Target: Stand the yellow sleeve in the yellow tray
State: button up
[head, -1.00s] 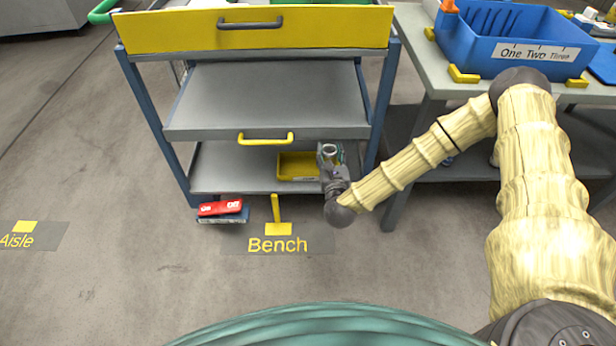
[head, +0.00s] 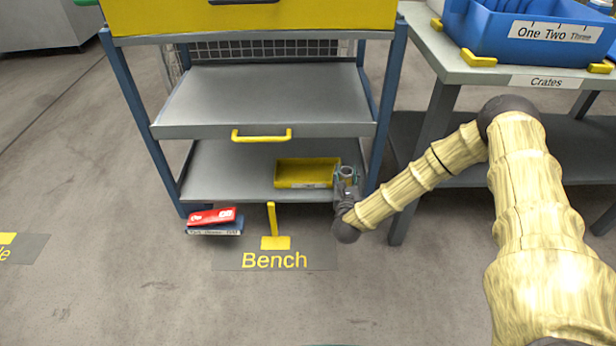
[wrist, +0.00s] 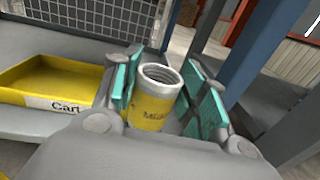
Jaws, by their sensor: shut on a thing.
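The yellow sleeve (wrist: 150,106) is a short cylinder with a grey threaded top and dark lettering on its yellow side. It stands upright between the teal finger pads of my gripper (wrist: 160,95), which is shut on it. In the head view my gripper (head: 346,178) is at the right end of the cart's lower shelf, and the sleeve's grey top (head: 346,171) shows there. The yellow tray (head: 290,183) lies on that shelf just left of my gripper. The tray (wrist: 85,109) appears empty in the wrist view, with a "Cart" label on its front. The sleeve is outside the tray, to its right.
The cart's middle shelf (head: 260,98) is above the lower shelf (head: 225,170). A blue post (head: 385,110) stands close right of my gripper. Red and blue boxes (head: 214,222) lie on the floor. A bench with a blue crate (head: 520,35) is at right.

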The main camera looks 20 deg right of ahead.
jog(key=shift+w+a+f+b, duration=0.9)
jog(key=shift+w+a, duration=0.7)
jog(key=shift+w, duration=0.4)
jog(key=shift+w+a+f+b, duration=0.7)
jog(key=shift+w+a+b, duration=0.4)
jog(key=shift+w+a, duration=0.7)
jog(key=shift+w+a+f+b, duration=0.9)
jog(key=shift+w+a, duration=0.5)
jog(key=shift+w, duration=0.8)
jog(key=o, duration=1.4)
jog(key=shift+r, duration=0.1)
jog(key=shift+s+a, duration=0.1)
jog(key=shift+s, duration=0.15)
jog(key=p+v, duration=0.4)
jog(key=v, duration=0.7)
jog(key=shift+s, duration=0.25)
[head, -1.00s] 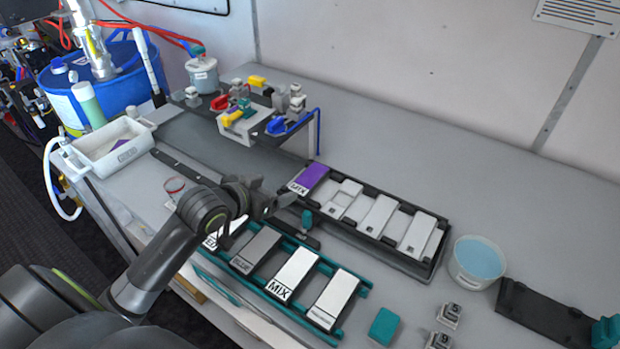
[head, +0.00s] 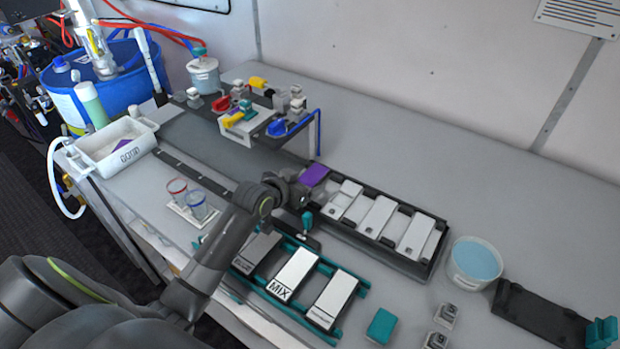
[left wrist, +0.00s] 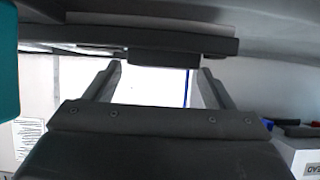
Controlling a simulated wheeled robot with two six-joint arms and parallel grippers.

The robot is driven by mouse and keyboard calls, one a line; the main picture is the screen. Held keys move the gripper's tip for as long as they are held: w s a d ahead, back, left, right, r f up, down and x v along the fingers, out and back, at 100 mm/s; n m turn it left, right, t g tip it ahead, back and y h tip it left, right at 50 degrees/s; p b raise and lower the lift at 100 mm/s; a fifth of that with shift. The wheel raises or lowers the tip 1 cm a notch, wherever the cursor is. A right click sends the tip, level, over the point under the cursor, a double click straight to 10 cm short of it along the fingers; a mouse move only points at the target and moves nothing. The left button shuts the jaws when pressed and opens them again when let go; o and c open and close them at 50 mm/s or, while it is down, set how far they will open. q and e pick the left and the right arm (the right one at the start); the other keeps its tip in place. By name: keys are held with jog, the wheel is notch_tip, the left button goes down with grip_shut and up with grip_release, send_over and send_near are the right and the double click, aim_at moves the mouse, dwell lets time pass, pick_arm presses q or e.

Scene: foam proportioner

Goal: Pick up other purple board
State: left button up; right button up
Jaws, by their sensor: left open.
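A purple board (head: 315,174) sits at the left end of the black rack (head: 432,268), its lower part hidden by my left gripper. Another purple piece (head: 122,145) lies in the white tray (head: 96,163) at the left. My left gripper (head: 297,188) is at the rack's left end, right against the purple board in the picture; I cannot tell whether they touch. In the left wrist view its two fingers (left wrist: 160,78) are apart, with a dark block beyond their tips. No purple shows there. My right gripper is not in view.
A teal rack (head: 352,300) with grey and white boards, one marked MIX (head: 292,273), lies in front. A stand with coloured valves (head: 250,118) is behind. Two small cups (head: 195,203) stand left of my arm. A tub of blue liquid (head: 475,260) stands right.

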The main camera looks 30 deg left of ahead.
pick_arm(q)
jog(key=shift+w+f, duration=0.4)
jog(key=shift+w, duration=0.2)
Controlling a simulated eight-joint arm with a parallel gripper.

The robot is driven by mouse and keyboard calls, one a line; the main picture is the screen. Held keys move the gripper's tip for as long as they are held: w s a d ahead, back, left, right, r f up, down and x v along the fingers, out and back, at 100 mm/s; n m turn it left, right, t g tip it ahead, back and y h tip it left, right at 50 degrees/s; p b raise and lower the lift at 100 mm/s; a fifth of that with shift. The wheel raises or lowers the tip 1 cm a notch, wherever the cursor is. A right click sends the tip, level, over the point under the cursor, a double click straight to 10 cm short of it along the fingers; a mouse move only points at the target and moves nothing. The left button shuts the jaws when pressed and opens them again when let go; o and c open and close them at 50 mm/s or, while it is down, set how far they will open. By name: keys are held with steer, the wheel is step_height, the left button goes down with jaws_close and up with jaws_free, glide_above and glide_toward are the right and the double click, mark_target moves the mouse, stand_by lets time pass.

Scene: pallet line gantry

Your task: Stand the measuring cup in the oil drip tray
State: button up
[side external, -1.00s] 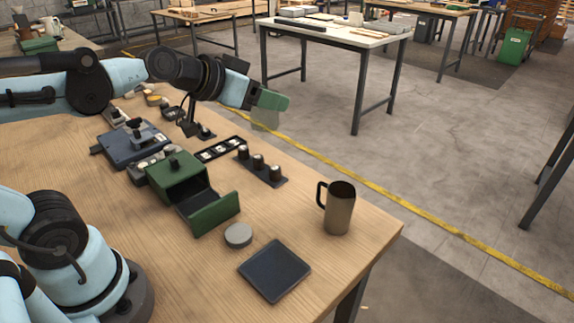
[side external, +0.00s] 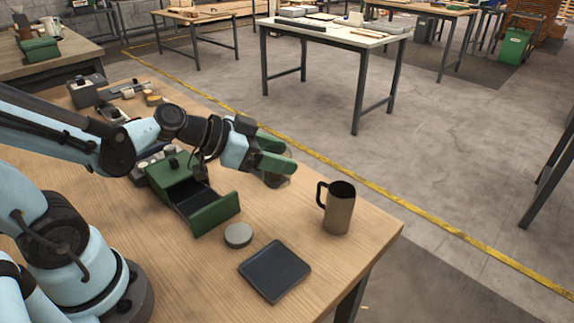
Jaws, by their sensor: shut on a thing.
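The measuring cup (side external: 277,182) looks like a small see-through vessel, mostly hidden behind my green fingers. My gripper (side external: 284,160) is shut on it and holds it over the far side of the wooden table. Its height above the table is hard to judge. The oil drip tray (side external: 275,271) is a dark, shallow, square tray near the table's front right corner. It looks empty, and my gripper is behind it in the picture, well apart from it.
A metal mug (side external: 340,210) with a dark handle stands right of the tray. A round grey disc (side external: 238,235) lies left of the tray. A green box (side external: 173,170) has its drawer (side external: 214,216) pulled open. Bare wood lies between my gripper and the tray.

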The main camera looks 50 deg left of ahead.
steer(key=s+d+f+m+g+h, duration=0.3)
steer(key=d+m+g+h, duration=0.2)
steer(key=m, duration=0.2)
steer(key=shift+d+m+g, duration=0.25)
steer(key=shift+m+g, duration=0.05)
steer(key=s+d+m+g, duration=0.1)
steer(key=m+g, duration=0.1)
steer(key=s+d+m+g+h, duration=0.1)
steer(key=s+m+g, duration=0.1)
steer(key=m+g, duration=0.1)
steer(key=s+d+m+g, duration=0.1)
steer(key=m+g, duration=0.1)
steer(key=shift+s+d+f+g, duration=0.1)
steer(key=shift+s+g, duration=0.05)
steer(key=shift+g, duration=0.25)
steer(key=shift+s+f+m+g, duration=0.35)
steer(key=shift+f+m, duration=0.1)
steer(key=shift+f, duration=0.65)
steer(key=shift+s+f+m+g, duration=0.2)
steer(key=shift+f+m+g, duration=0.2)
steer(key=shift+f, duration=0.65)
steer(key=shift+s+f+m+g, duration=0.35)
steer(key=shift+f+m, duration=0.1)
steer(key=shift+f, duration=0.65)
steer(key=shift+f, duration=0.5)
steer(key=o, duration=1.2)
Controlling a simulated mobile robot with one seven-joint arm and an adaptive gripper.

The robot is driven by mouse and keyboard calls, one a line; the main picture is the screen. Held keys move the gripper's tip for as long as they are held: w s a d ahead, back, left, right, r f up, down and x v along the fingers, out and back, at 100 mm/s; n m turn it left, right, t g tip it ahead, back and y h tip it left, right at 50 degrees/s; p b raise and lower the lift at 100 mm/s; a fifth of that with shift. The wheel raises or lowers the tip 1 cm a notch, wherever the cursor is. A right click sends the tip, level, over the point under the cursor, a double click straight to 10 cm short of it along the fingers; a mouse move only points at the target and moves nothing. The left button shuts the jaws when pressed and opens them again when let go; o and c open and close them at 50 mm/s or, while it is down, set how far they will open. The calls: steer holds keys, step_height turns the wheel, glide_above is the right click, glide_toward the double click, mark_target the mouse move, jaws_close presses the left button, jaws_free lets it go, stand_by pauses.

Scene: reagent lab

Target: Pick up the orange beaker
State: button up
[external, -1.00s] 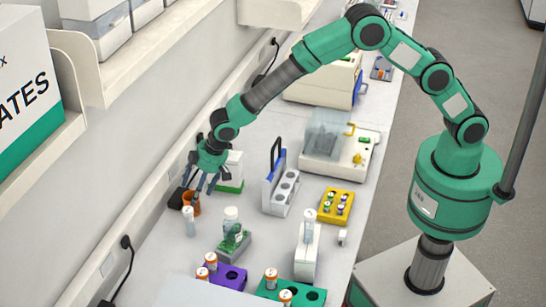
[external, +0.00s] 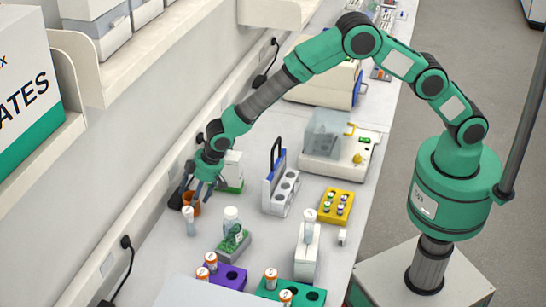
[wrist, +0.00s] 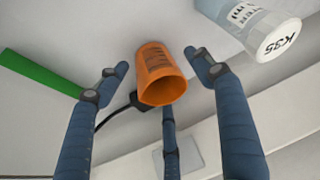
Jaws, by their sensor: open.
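The orange beaker (external: 191,204) stands on the bench near the wall, partly hidden by my gripper in the external view. In the wrist view the beaker (wrist: 162,75) shows whole, with dark markings on its side. My gripper (wrist: 162,80) is open, with one blue finger at the left of the beaker, one at the right and a third below it in the picture. Gaps show between the left and right fingertips and the beaker. In the external view my gripper (external: 198,190) is at the beaker, pointing down.
A white-capped bottle (external: 189,220) stands close in front of the beaker; a labelled bottle (wrist: 262,25) shows at the wrist view's upper right. A white box with a green base (external: 230,172) is behind. A black cable (wrist: 115,112) lies near the wall.

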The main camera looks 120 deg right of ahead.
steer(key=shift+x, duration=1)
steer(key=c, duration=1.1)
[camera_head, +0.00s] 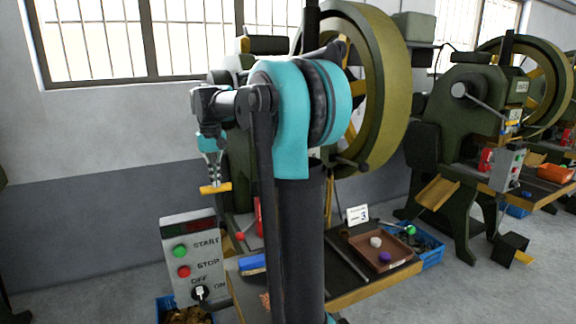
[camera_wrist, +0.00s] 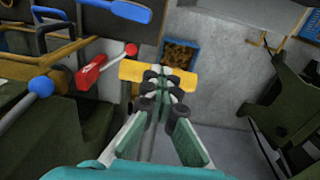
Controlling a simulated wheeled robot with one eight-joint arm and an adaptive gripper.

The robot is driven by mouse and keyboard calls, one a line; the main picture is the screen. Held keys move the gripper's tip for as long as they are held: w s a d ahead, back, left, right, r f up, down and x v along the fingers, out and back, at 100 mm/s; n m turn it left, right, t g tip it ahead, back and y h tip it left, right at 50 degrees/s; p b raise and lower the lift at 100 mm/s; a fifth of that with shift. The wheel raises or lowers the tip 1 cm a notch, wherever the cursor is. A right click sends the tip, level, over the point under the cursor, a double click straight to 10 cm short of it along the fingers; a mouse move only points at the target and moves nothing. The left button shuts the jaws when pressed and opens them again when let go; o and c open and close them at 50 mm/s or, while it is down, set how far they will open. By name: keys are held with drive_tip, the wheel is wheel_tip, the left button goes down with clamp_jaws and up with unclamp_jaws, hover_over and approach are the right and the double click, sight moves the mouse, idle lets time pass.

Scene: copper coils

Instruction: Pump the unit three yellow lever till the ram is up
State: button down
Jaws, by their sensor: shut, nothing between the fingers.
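My gripper (camera_head: 211,168) is left of the press, with its fingers pointing down. In the wrist view my gripper (camera_wrist: 160,85) is shut, its fingertips together. A short yellow bar (camera_head: 215,188) shows right at the fingertips, above the control box. In the wrist view the yellow bar (camera_wrist: 131,71) shows on both sides of the fingertips; I cannot tell whether it is the lever or whether they touch. The unit three sign (camera_head: 357,214) stands on the press table. My arm hides much of the press, and I cannot make out the ram.
A control box (camera_head: 192,255) with START and STOP buttons stands at the front left. A blue bin (camera_head: 183,311) with copper coils is below it. A brown tray (camera_head: 415,262) lies on the table. A red-knobbed lever (camera_wrist: 131,49) and a blue-knobbed one (camera_wrist: 41,86) are near my gripper.

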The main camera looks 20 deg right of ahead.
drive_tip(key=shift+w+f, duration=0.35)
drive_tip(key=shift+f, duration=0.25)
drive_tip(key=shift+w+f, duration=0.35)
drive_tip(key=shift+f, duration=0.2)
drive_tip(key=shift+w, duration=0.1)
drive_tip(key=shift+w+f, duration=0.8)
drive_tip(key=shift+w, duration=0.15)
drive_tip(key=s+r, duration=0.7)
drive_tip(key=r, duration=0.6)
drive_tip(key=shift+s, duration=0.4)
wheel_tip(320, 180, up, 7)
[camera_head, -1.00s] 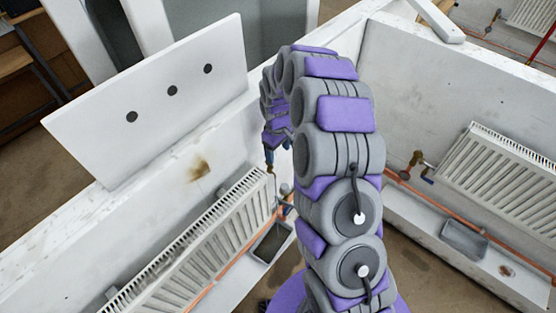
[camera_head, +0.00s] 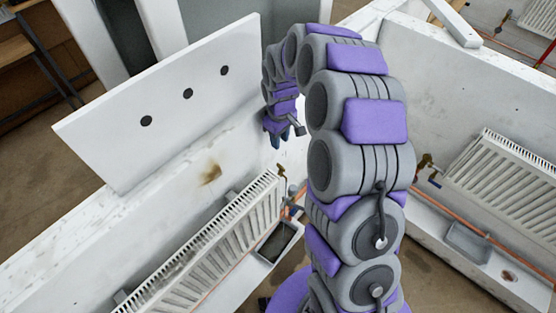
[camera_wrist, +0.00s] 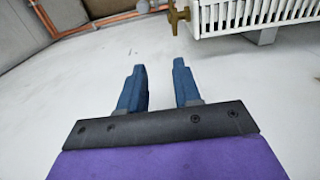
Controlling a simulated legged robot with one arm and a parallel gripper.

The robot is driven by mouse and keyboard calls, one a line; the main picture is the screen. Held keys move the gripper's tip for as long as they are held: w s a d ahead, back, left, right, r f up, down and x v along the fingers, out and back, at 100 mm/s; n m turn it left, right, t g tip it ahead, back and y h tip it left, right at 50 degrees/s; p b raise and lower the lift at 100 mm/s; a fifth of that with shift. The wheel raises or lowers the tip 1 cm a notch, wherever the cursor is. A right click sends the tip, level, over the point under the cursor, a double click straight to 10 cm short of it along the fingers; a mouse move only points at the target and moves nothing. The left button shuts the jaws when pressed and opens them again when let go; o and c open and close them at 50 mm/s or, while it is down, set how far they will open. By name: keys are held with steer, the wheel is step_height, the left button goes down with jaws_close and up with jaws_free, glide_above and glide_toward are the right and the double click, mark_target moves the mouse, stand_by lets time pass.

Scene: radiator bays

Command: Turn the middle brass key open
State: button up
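A small brass key (camera_head: 282,172) stands at the upper right end of the near radiator (camera_head: 205,245). It also shows at the top of the wrist view (camera_wrist: 178,17), beside the white radiator's end. My gripper (camera_head: 278,138) is above that key in the head view and apart from it. In the wrist view my two blue fingers (camera_wrist: 159,65) are spread with an empty gap. The key lies beyond the fingertips, a little right of the gap. Another brass key (camera_head: 425,162) is at the right bay's radiator (camera_head: 510,185). I cannot tell which way the keys are turned.
A white panel with three dark holes (camera_head: 150,95) stands at left. Low white walls (camera_head: 440,75) separate the bays. A grey tray (camera_head: 278,243) sits below the near radiator's end, another (camera_head: 467,240) in the right bay. Copper pipes (camera_head: 455,212) run along the walls.

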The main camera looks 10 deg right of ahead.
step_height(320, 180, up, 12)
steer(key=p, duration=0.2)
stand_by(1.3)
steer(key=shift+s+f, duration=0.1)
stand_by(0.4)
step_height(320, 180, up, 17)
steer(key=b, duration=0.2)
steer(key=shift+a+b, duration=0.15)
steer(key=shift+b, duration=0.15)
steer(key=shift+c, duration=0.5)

--- --- ---

DIRECTIVE:
All lines that include "wheeled" are to be gathered and copied.

TASK ANSWER:
Controlling a simulated wheeled robot with two six-joint arms and parallel grippers.
Controlling a simulated wheeled robot with one eight-joint arm and an adaptive gripper.

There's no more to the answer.